Книга, о которой пойдет речь, – почти тысячестраничный том: Н. А. Заболоцкий. Огонь, мерцающий в сосуде…: Стихотворения и поэмы. Переводы. Письма и статьи. Жизнеописание. Воспоминания современников. Анализ творчества / Составление, жизнеописание, примечания Никиты Заболоцкого. М.: Педагогика-Пресс, 1995.

Такой книги никогда еще не было, а о художнике нашего века – и подавно.
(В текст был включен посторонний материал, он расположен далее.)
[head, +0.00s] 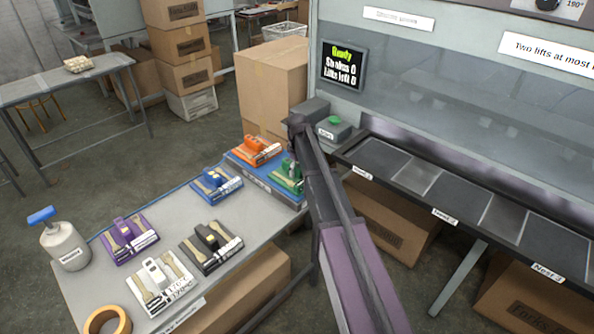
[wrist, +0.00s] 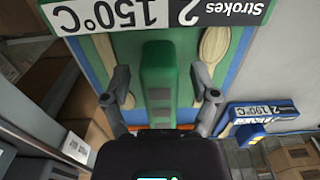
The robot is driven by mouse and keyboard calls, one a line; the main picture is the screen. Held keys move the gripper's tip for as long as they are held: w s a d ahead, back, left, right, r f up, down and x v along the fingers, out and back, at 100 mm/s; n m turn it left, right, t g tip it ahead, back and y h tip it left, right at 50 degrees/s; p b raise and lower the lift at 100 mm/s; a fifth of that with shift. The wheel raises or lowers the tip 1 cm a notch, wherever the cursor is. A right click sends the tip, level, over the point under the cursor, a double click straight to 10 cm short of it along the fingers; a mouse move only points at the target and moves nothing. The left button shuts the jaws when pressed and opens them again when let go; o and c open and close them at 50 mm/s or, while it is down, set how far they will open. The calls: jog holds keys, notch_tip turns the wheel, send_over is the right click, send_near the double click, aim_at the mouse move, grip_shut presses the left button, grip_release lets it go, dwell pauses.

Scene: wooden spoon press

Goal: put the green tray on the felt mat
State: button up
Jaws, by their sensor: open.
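The green tray (head: 287,182) lies on the right part of the blue felt mat (head: 262,183), partly hidden behind my arm. It carries wooden spoons and a card reading 150°C and 2 strokes. In the wrist view the green tray's upright handle (wrist: 158,65) stands between the fingers of my gripper (wrist: 161,88). The fingers are open, one on each side of the handle, with visible gaps. Blue mat surface shows around the tray there. In the head view my gripper (head: 294,160) is over the tray and mostly hidden by my arm.
An orange tray (head: 258,148) sits on the mat's far part. A blue tray (head: 217,183) lies just left of the mat. Purple, black and white trays, a bottle (head: 65,245) and a tape roll (head: 107,320) occupy the table. The press bench (head: 420,210) stands to the right.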

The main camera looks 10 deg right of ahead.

От души желала бы, чтоб и других отошедших драгоценных для нас поэтов почтили, каждого бы, похожим томом, – но ведь это неисполнимо. Для этого нужен сын, конгениальный отцу – его складу, мыслям, вкусам; столь же чуждый аффектации и глубоко чувствующий, с таким же расширенным за пределы литературы кругозором и тактом в отношении к людским душам (что не мешает резкости и определенности суждений), а главное – любящий сын, приносящий «в жертву памяти» отца бездну трудов и усилий. Он совершил федоровское дело воскрешения в форме, единственно доступной не Богу, а человекам, создав единый текст творческой жизни Николая Заболоцкого. Он – попутно – открыл новый литературно-исследовательский, литературно-публикаторский жанр, работать в котором, однако, вслед за ним вряд ли кто другой возьмется.

Но пока хватит о сыне. Поговорим об отце.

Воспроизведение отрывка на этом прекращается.